Our crew of kids from all over town did a pretty good job; we cleared the hill from Lake St. down to the boathouses, between the old Naval Militia building and where the boat ramp is. The most fun part of the project was building a wooden staircase almost straight down the steep hill. Compared to the way public projects are run today, we operated pretty much without adult supervision, or, at least, without the guidance of experts!
We didn’t need landscape architects or digital transits, we had the ingenuity common then to all American teenagers. We were born and raised in neighborhoods – it was all family all the time, and city parks, and go home when the streetlights come on.
The design of the staircase was totally ad hoc; unencumbered by equipment more sophisticated than picks, shovels, and rakes. We graded the hill as smooth as we could, but that staircase wasn’t far from being a carnival ride!
Known on the street as the kiddie corps, the project is a first-wave example of the sort of governmental activism that is the norm today. 1965 was the original “long, hot summer.” In Oswego, though, it was a regular summer; it wouldn’t be until 1970 that national affairs would disturb the local peace.
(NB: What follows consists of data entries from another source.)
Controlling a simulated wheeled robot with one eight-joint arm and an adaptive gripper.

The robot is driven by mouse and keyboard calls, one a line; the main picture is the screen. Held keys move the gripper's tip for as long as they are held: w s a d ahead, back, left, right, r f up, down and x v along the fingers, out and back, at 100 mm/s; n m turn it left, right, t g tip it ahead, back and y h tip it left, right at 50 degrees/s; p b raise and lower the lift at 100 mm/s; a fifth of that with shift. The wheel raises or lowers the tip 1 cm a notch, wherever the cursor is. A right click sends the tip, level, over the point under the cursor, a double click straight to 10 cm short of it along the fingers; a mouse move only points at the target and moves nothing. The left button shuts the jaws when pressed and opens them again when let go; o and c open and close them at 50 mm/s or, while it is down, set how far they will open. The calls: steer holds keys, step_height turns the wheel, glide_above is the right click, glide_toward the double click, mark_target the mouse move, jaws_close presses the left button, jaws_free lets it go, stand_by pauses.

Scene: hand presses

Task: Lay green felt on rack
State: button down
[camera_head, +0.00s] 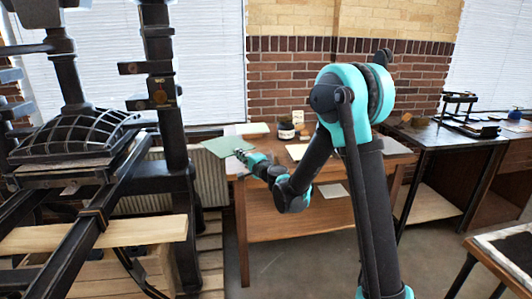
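The green felt (216,147) is a flat, pale green sheet near the back left corner of the wooden table (290,223). Its left part reaches out past the table's left edge. My gripper (241,155) is at the felt's near right edge and appears shut on it, with the sheet roughly level. The fingers are small and partly hidden by my wrist. I cannot make out a rack for certain in this view.
A large black hand press (165,95) stands at the left with a wooden board (95,235) across it. A dark jar (286,130) and papers (297,151) are on the wooden table. A dark workbench (445,135) with tools stands at the right. Open floor lies in front.

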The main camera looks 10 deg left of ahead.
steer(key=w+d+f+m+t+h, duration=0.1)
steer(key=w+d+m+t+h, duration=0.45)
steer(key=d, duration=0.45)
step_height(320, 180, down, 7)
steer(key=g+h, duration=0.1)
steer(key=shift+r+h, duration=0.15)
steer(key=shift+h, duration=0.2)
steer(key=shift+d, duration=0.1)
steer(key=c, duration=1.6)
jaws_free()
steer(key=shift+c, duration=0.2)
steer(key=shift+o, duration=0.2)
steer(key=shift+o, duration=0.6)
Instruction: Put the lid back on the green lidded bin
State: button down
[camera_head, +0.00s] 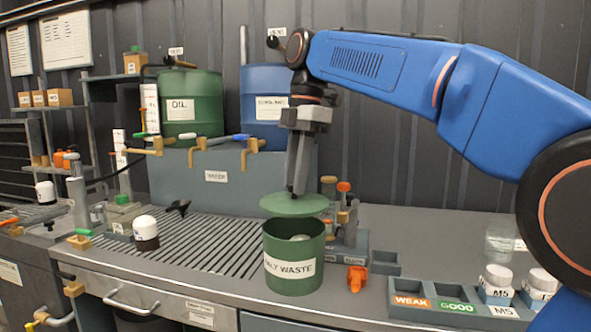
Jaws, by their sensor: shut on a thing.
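The green bin (293,278) stands upright on the bench, its label ending in "WASTE". Its top is open, and something pale shows inside. The round green lid (285,206) is held roughly level above the bin, a little left of centre, with a gap between lid and rim. My gripper (297,190) points down and is shut on the lid from above, near its middle. The grip point on the lid is small and hard to make out.
A small orange object (356,278) lies right of the bin. Small valves and fittings (343,220) stand close behind it. A grey sorting tray (455,300) with white-capped jars is at front right. The slatted drain area (215,245) lies left of the bin.

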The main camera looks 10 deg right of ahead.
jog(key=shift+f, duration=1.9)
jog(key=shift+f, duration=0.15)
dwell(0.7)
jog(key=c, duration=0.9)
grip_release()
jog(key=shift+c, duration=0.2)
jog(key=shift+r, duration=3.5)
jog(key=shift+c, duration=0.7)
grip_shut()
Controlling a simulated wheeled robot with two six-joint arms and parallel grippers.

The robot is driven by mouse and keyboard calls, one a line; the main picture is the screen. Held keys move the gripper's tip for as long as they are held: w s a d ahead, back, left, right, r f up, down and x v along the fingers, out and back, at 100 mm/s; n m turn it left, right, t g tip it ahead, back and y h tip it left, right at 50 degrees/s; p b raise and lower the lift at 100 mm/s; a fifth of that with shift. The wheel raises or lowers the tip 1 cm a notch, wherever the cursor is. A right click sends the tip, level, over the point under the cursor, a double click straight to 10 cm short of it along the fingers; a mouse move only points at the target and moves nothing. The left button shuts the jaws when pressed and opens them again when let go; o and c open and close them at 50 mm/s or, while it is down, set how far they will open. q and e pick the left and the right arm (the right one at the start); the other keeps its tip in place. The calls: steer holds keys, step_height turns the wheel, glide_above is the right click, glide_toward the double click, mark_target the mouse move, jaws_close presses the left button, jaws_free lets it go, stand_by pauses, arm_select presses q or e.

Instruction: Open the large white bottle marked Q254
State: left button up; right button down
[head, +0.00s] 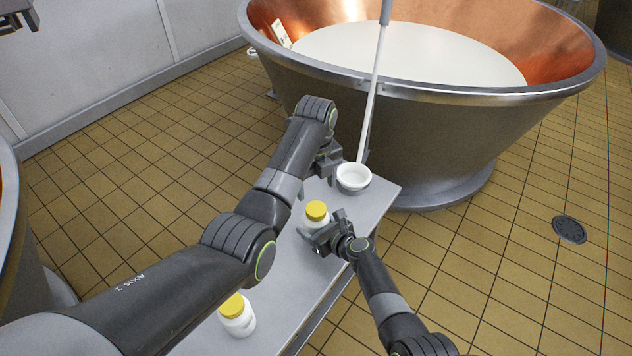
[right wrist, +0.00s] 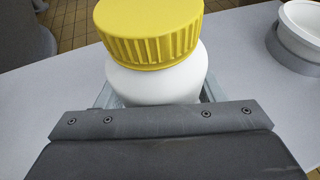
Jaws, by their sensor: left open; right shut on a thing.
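A white bottle with a ribbed yellow cap (head: 317,210) stands upright on the grey table (head: 278,292). My right gripper (head: 322,236) is shut on this bottle. In the right wrist view the white bottle body (right wrist: 155,85) sits between the jaws, with the yellow cap (right wrist: 150,28) on it above them. No marking can be read on it. My left gripper (head: 327,163) is open, beyond the held bottle and beside a white bowl. Its jaws are partly hidden by its own arm. A second white bottle with a yellow cap (head: 237,318) stands at the near end of the table.
The white bowl (head: 353,177), with a grey lower part, is at the table's far end; it also shows in the right wrist view (right wrist: 303,28). A long pale rod (head: 372,90) slants down to it past a large copper vat (head: 425,130) of white liquid.

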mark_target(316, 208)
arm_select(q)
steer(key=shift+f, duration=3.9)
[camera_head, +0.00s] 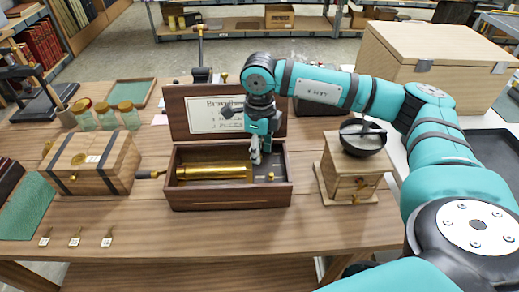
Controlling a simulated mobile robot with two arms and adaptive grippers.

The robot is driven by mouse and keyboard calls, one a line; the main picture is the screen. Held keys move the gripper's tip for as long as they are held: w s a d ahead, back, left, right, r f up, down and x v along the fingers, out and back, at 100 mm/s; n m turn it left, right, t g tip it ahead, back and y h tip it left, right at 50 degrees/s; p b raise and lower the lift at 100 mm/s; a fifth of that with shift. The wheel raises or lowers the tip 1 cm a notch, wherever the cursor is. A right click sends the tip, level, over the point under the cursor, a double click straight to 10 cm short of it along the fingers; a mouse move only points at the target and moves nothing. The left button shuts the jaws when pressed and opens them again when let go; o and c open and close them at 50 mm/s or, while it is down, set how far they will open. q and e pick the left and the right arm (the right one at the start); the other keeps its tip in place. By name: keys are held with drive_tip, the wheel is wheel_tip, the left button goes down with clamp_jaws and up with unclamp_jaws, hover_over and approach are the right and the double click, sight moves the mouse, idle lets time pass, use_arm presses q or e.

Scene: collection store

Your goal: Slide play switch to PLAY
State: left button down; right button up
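An open wooden music box (230,197) stands on the bench, its lid (180,116) raised at the back with a printed card (205,115) inside. A brass cylinder (213,172) lies in the box. A small brass knob (271,176) shows at its right end; I cannot tell whether it is the play switch, and no PLAY marking is readable. My right gripper (257,160) points down into the box's right half, over the right end of the cylinder. Its fingers look close together, but their opening is too small to judge. My left gripper is out of view.
A wooden box with dark straps (95,165) and glass jars (107,118) are at left. A coffee grinder (347,170) stands close right of the music box. A large wooden chest (440,60) is behind my right arm. Paper tags (75,240) lie on the otherwise clear bench front.

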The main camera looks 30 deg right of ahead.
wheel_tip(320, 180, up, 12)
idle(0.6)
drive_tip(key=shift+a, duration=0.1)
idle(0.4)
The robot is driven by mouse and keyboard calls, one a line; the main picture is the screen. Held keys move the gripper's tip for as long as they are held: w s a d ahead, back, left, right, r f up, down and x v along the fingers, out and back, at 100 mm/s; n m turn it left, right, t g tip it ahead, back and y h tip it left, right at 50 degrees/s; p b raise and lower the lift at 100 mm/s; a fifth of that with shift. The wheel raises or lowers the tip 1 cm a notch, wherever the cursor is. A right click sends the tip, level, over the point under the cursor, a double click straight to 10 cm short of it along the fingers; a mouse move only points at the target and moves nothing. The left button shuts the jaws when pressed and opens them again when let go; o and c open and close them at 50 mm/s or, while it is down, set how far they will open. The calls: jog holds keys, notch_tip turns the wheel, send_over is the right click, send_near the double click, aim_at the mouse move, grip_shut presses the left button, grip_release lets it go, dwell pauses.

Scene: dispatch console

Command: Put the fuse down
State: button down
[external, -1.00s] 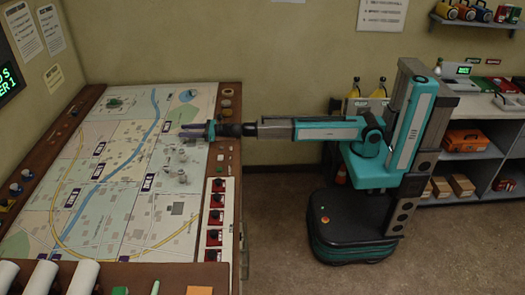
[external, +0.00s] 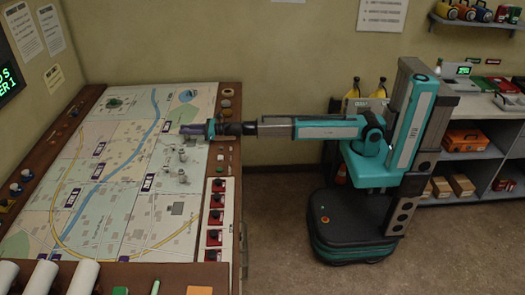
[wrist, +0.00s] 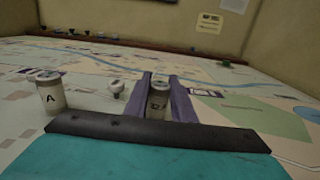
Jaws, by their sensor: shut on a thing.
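The fuse (wrist: 158,101) is a pale cylinder with a grey top and a dark marking I cannot read surely. It stands upright between the two purple fingers of my gripper (wrist: 159,92), which is shut on it. In the external view my gripper (external: 194,130) is over the upper right part of the map board, and the fuse is too small to make out. I cannot tell whether its lower end touches the board.
A similar cylinder marked A (wrist: 50,95) stands on the map board (external: 100,205), left of my gripper in the wrist view. A smaller white piece (wrist: 117,88) stands between them. Red-and-black switches (external: 215,218) line the board's right side. Open map lies beyond.

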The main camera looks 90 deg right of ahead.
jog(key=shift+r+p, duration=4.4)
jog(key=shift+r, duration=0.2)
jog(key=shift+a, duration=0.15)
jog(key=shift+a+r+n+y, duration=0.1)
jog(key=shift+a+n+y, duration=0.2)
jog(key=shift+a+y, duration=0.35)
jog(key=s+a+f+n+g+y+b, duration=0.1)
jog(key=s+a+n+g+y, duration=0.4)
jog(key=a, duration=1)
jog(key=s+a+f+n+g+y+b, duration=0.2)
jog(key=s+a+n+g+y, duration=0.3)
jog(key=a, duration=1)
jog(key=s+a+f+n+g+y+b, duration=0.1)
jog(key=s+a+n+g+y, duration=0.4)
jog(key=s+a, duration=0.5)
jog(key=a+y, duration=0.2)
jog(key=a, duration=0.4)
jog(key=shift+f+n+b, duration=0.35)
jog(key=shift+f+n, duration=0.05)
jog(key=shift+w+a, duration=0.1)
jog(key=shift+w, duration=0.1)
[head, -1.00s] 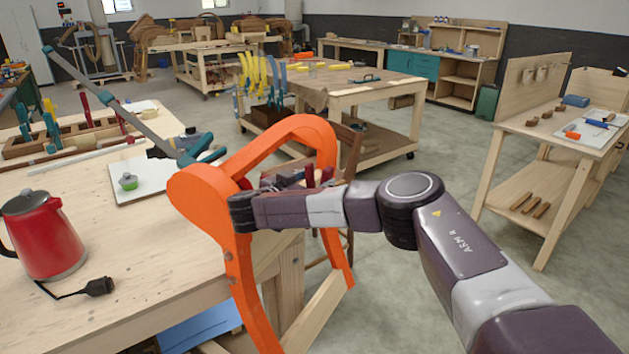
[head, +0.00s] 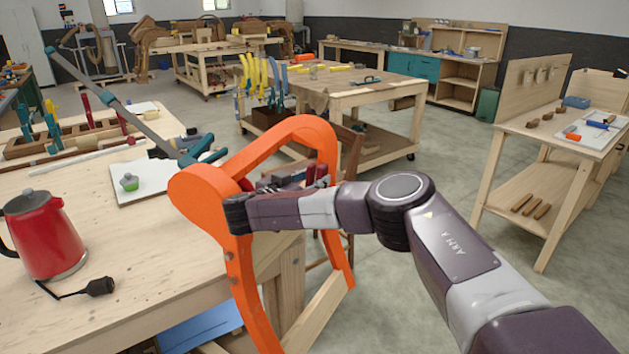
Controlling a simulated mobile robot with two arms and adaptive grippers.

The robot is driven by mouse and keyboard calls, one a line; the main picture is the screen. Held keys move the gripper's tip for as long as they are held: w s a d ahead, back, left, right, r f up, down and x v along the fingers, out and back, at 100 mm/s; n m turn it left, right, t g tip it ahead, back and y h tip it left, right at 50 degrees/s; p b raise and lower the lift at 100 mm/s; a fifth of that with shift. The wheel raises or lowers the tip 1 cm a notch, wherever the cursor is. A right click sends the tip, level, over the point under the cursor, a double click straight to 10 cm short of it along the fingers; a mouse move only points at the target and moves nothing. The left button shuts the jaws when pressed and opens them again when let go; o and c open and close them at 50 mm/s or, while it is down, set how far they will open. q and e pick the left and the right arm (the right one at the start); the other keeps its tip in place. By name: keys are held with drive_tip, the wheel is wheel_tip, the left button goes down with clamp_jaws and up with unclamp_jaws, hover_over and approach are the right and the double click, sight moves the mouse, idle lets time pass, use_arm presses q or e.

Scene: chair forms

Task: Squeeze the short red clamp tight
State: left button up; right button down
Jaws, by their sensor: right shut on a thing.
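An orange curved chair form (head: 205,187) stands at the right edge of the near workbench. Red parts of the short red clamp (head: 321,171) show inside the form's opening, just above my right wrist. My right gripper (head: 290,180) reaches into this opening from the right and is shut on the red clamp. My own wrist hides most of the clamp and the fingertips, so how its jaws sit on the wood cannot be seen. My left gripper is not in view.
A long bar clamp (head: 137,118) with teal ends slants up at left. A red kettle (head: 44,237), a black plug (head: 99,287) and a rack of clamps (head: 30,145) are on the near bench. Open floor (head: 445,160) lies between the benches at right.

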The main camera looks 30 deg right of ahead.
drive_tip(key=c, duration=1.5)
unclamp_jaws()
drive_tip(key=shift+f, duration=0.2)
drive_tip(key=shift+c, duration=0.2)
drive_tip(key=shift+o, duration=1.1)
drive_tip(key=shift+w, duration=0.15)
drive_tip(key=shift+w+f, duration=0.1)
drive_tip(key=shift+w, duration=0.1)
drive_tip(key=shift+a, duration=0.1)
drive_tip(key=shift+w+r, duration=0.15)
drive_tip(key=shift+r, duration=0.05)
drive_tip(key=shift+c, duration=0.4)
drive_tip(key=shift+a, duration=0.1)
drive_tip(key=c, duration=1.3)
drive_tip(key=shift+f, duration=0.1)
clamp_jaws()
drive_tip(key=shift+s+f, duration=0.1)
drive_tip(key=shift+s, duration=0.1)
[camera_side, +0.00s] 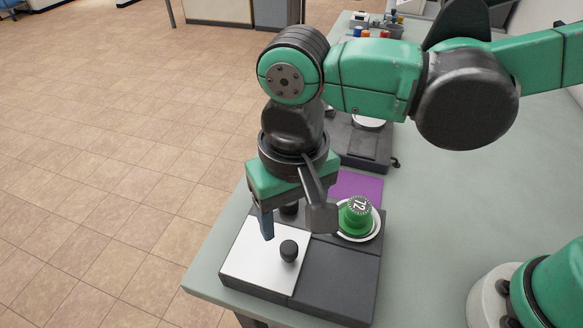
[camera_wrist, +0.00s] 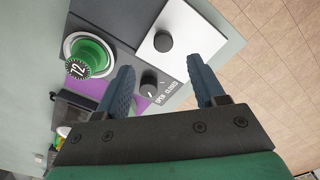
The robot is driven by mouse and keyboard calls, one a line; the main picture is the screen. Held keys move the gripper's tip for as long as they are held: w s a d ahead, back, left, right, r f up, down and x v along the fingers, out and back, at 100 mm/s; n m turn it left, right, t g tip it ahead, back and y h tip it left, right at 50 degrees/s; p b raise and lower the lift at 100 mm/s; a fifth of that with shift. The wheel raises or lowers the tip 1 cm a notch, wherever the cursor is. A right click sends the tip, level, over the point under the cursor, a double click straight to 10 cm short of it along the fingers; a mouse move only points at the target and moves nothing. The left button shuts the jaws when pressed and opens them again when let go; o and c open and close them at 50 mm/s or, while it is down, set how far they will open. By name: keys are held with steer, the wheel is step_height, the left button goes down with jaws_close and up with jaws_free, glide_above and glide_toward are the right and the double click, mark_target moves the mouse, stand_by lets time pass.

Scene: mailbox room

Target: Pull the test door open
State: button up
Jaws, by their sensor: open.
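A low box holds a white panel (camera_side: 262,262) with a round black knob (camera_side: 289,250); I take this panel for the test door, and it lies flat and shut. In the wrist view the white panel (camera_wrist: 187,38) and its knob (camera_wrist: 163,42) show beyond my fingers. A second dark knob (camera_wrist: 150,82), by an "OPEN CLOSED" label, shows between the fingers; in the side view my gripper partly hides it. My gripper (camera_wrist: 165,72) is open and empty above the box, apart from the white panel's knob. In the side view, one blue finger of my gripper (camera_side: 266,223) points down.
A green knob marked 72 (camera_side: 357,215) sits in a white ring beside my gripper. A purple panel (camera_side: 355,187) and a dark grey panel (camera_side: 338,280) adjoin it. More equipment (camera_side: 360,143) stands behind on the grey-green table (camera_side: 430,220). The table's left edge is near.

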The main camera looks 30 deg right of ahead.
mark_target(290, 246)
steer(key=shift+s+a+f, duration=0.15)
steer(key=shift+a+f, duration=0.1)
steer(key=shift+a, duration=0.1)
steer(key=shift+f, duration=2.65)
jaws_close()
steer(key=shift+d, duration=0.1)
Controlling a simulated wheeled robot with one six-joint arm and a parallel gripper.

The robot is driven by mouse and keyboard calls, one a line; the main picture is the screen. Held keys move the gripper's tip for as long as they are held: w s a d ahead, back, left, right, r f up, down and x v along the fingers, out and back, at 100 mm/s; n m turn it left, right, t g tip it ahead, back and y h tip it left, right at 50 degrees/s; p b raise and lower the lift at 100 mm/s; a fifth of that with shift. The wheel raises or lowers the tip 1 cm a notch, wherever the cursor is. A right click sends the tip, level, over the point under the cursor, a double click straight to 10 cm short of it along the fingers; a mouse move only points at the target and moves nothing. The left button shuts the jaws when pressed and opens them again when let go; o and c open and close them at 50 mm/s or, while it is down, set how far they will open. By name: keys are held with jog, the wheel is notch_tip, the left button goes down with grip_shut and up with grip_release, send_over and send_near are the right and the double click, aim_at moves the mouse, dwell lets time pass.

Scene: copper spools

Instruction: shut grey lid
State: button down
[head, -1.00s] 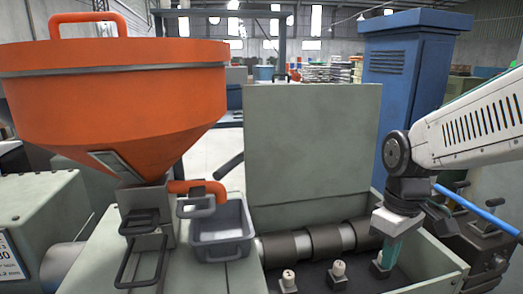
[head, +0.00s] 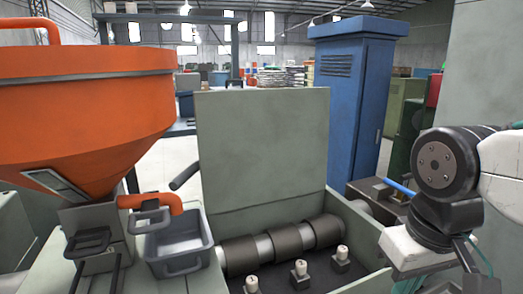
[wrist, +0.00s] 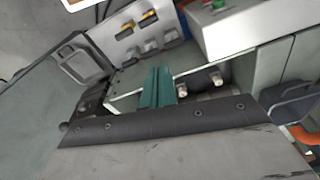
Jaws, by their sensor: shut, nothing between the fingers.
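The grey lid (head: 262,145) is a flat panel standing upright along the back edge of an open grey box, in the middle of the head view. I cannot surely make it out in the wrist view. My gripper shows in the wrist view as two teal fingers (wrist: 157,87), pressed together with nothing between them. In the head view my gripper (head: 412,252) is at the lower right, beside the box and apart from the lid. Its fingertips are not clear there.
Dark rollers (head: 280,241) and several pale-topped pegs (head: 300,269) are in the open box. A grey tray (head: 178,246) and an orange hopper (head: 85,110) stand left. A blue cabinet (head: 357,95) stands behind at right. The space in front of the lid's upper part is clear.

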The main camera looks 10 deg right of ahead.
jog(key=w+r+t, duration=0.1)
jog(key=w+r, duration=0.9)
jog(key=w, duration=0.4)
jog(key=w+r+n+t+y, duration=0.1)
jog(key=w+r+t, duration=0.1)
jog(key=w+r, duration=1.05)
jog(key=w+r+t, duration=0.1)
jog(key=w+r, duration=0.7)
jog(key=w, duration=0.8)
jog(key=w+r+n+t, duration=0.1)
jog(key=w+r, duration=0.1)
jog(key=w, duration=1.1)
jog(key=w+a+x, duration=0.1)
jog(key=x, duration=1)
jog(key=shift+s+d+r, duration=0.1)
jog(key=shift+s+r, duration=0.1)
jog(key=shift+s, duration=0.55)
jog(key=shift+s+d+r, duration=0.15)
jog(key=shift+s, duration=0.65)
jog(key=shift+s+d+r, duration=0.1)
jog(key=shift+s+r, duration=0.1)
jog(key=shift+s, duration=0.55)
The current divide in American society began in 1964, when an agreement between Barry Goldwater and Strom Thurmond welcomed hard-core segregationists into the Republican party, since the Democtatic party had become anathema to them after passage of the Civil Rights act.
It was a cold-blooded decision by the GOP, to turn away from the Rockefeller wing and embrace the militant wing piloted by Goldwater. They knew they would be swamped in the 1964 presidential election, but by welcoming with open arms the segregationists of the former Confederacy, they saw a path toward a new southern strategy that would return the White House to Republican control.
A highlight in town that summer was the Beatles’ movie Help!, which drew throngs to the groovy, art deco Oswego Theatre. That is the summer Bob Dylan catapulted from a niche act toward the universal spotlight he now shares with William Shakespeare.
Anyone who travels to the intersection of Montcalm and Lake streets today will see that what was begun by fifteen or twenty teenagers has become a point of critical importance in the life of Oswego – scores of millions of public dollars later! I’m pretty sure we got $1.85 an hour.
Buoys and Gales is being used to contextualize Lighting the Way: Oswego’s Lighthouse in Pictures. The exhibit attracts visitors, through Labor Day, to the H. Lee White Maritime Museum, at 1 W. First St.
The museum is located in the freighthouse of the grain elevator that dominated the area until its demolition in 1998. It was established in 1982, through the auspices of the Port of Oswego Authority, which my father helped establish while city attorney during the 1950s.
Thus we witness Oswego evolve from a place that manufactures on a global level, to a place for the consumption of world-class sunsets, pyrotechnic extravaganzas, supermodifieds, and coneys. And, despite what anybody tells you, world-class blizzards are rare – but awesome!
Buoys and Gales
Down the street from my teenage home
is Lake Ontario; my bedroom window
frames the harbor: breakwall, buoys, and lighthouse.
Beacons break the dark with random red pulses
and a broad beam of light sweeps the water –
north east south west, around and around and around.
Once in a blue moon the beacons pulse at once,
as if to acknowledge your rapt attention.
Stormy weather is the best time to gaze –
when the foghorn sounds, it says you’re doomed
to loneliness and sorrow, if not in so many words.
We swam there and used a buoy near the breakwall
like a giant toy – we clambered aboard, tried to topple it, as if
we Oswego boys could do what Lake Ontario gales never could!